I guess enough time has passed for there to be this kind of intense nostalgia for these movies. That's cool, I guess. After all, filmtwitter never shuts the fuck up about the CGI on Davy Jones, and how the first three movies are Gore's through-and-through.
As for all this clinging to Depp's iconic Captain Jack Sparrow... As if it isn't PIRATES without him?
Pal... PIRATES OF THE CARIBBEAN, the original dark ride attraction, opened at Disneyland in 1967. Depp was about FOUR YEARS OLD when it opened. PIRATES existed long before he had a career or had some kind of prominence in the world, m'kay? PIRATES OF THE CARIBBEAN is more than just one single actor. And hey, why is it just him and not director Gore Verbinski? Writers Ted Elliott and Terry Rossio? Producer Jerry Bruckheimer? They all made that first movie happen, too, ya know.
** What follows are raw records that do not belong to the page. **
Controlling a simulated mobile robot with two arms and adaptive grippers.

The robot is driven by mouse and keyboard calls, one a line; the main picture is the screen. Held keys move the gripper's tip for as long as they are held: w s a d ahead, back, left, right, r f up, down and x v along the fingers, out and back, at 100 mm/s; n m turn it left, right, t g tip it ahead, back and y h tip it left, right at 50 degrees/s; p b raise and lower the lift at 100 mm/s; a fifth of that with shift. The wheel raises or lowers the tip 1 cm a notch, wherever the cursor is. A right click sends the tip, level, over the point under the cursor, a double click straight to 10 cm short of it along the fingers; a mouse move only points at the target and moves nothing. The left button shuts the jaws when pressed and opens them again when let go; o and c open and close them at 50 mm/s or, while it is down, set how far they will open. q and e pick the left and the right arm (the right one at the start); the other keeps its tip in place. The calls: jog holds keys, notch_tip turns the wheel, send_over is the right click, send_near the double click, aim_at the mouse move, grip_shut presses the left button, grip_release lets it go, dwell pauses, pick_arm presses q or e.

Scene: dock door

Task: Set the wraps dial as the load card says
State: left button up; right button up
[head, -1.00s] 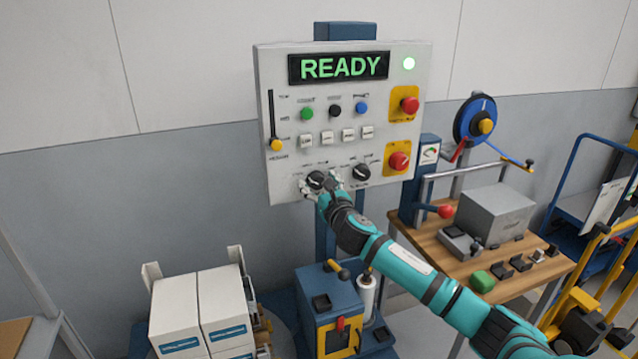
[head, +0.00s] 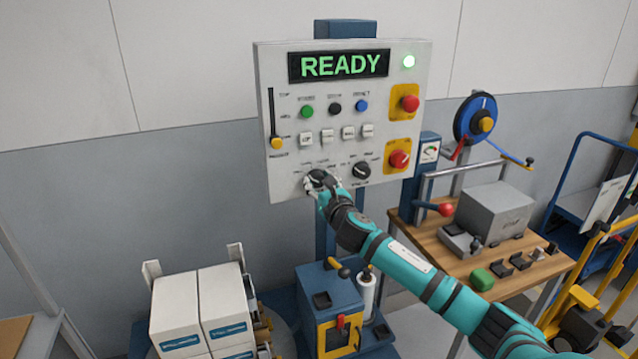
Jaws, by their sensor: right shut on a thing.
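The control panel (head: 345,120) stands upright and its screen (head: 340,65) reads READY in green. Two black dials sit low on it. My right gripper (head: 318,182) is at the left dial (head: 316,176) and is shut on it; the fingers cover part of the dial and its marks. The right dial (head: 362,171) is free, its pointer line towards the upper left. The small print around both dials is too small to read, so I cannot tell which is the wraps dial. No load card can be made out. My left gripper is not in view.
Green, black and blue buttons, a slider (head: 275,143) and two red knobs (head: 399,159) on yellow plates share the panel. White boxes (head: 202,305) stand at lower left. A wooden bench (head: 420,238) with a grey box (head: 495,210) is at right.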

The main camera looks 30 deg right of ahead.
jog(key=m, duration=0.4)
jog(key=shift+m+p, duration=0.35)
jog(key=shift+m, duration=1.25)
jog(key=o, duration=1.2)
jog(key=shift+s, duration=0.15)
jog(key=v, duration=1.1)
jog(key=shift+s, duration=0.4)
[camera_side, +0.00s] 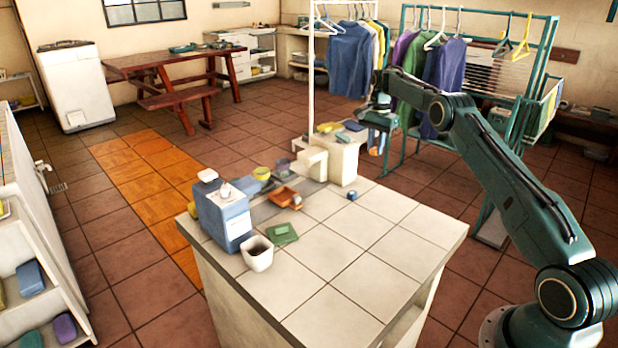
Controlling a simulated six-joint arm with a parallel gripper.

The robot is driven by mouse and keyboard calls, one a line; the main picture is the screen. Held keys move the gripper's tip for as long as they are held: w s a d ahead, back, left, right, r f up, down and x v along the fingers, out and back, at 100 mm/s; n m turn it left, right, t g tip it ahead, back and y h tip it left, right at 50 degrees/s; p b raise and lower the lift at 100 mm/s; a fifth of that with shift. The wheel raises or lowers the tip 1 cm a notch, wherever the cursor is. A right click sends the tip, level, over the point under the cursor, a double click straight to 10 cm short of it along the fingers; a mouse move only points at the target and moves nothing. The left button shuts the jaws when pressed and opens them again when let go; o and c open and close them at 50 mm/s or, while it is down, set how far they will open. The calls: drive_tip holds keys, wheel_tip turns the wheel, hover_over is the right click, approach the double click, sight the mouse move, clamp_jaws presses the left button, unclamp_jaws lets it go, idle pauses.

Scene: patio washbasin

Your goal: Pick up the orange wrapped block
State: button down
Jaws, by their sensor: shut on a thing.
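My gripper (377,128) is at the upper middle of the side view, pointing down, beyond the back edge of the tiled counter. It is shut on a small orange thing with blue-grey parts (375,150), which looks like the orange wrapped block. The block hangs below the fingers, clear of the counter top, just right of the white pedestal. It is small, and the fingers partly hide it, so its exact shape and the grip on it are hard to make out.
A clothes rack (545,60) is close behind my gripper. The counter's front is clear.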

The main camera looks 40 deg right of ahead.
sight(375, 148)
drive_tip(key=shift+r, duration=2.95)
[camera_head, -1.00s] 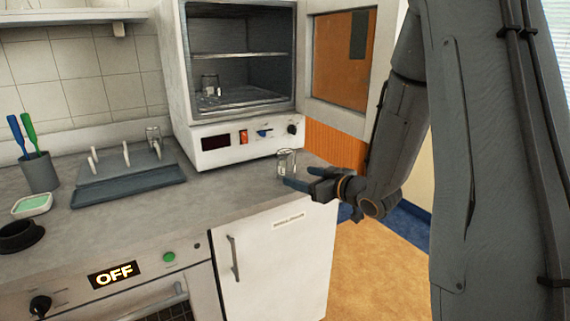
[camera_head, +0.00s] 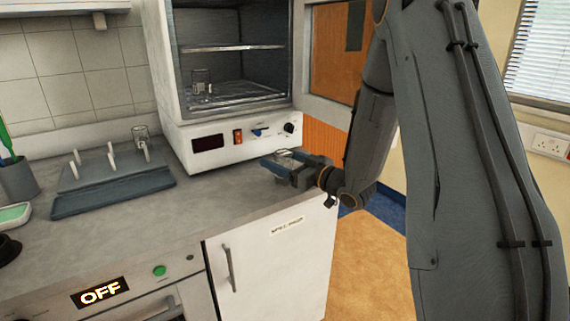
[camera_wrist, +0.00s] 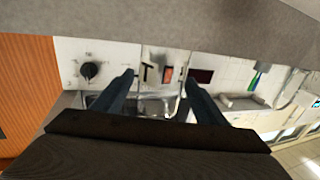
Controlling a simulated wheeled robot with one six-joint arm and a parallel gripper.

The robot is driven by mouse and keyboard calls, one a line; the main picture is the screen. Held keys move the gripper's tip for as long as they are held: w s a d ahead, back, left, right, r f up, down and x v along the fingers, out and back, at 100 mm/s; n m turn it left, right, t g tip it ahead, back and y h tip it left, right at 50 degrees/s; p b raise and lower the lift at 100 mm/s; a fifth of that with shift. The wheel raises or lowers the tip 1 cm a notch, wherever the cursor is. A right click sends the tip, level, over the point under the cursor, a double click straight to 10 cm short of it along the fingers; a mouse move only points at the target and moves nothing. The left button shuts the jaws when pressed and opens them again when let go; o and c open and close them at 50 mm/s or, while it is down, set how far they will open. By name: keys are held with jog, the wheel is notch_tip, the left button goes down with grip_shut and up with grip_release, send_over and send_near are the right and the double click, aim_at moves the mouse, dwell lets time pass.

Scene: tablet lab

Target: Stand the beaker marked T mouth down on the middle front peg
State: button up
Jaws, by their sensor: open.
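A clear glass beaker (camera_head: 284,153) stands near the counter's right end, mostly hidden in the head view by my gripper (camera_head: 279,164). In the wrist view a dark T shows on clear glass (camera_wrist: 160,88) between the two fingers of my gripper (camera_wrist: 158,82). The fingers are open, one on each side of the beaker; I cannot tell whether either touches it. The grey peg rack (camera_head: 115,192) is on the counter to the left. Its middle front peg (camera_head: 111,162) is bare. Another clear beaker (camera_head: 140,134) sits on the right back peg.
The open white oven (camera_head: 165,95) stands behind my gripper, with a glass beaker (camera_head: 200,80) inside. A pen cup (camera_head: 20,182) and a green-topped dish (camera_head: 14,215) are left of the rack. The counter (camera_head: 215,195) between rack and gripper is clear.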

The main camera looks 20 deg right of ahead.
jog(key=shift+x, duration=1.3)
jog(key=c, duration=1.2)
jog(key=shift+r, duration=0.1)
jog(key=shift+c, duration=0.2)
My MAJOR concern with any new Pirates movie is whether it'll be its own beast or not. I feel a lot of live-action Disney movies as of late are not directed by anyone, they're made for the directors before they get to them. The director is hired, given a template that's already ready-made for them, and then BOOM movie done. Basically the MCU way of doing it. That's kinda how it feels to me. Same studio that won't make a third TRON movie from the previous film's director and the cast (which consists of the guy who directed massive blockbuster TOP GUN: MAVERICK and an actor who lead the massive blockbuster OPPENHEIMER, Disney do you hate money or something???), instead opting for Jared Leto. Like... Make it make sense.
So, if this Ayo-lead PIRATES spin-off goes through, I look forward to it! Pirates are cool, there's still a lot to play with regarding this concept, the ride is iconic. Just... Disney... Get a really good director and let them do their thing, alright? It'll be an all-timer if you do.
My ideal PIRATES OF THE CARIBBEAN would be animated. With designs based on Marc Davis' exemplary concept art and resembling a 1960s Xerox-era Disney film, like a high seas JUNGLE BOOK or something incorporating the original 1967-era music of the ride. That's what I would make, although I don't know if the public would fly out in droves to watch that, lol.
Anyways, I wanted to rant. People are being silly about a fucking pirate movie franchise.